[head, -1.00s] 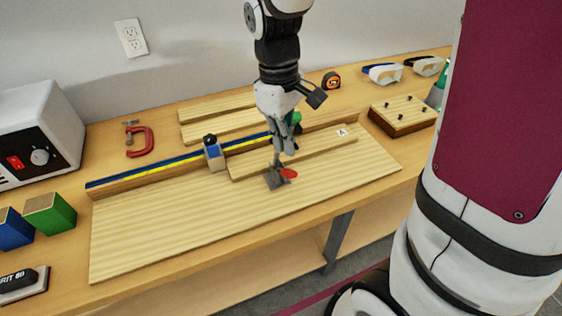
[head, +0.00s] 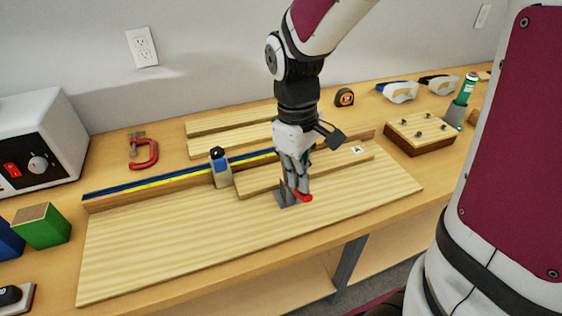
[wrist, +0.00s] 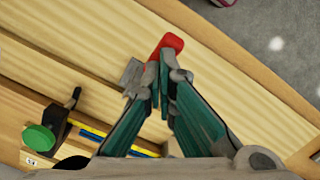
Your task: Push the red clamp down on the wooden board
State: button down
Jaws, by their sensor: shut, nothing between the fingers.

+ + + +

*Exercise details*.
Every line from the line containing "Your task: Push" to the last line of the material above must be repeated exactly, and no other line.

*Solution to this exercise*.
Your task: Push the red clamp down on the wooden board
State: button down
Jaws, by their sensor: shut, nothing between the fingers.

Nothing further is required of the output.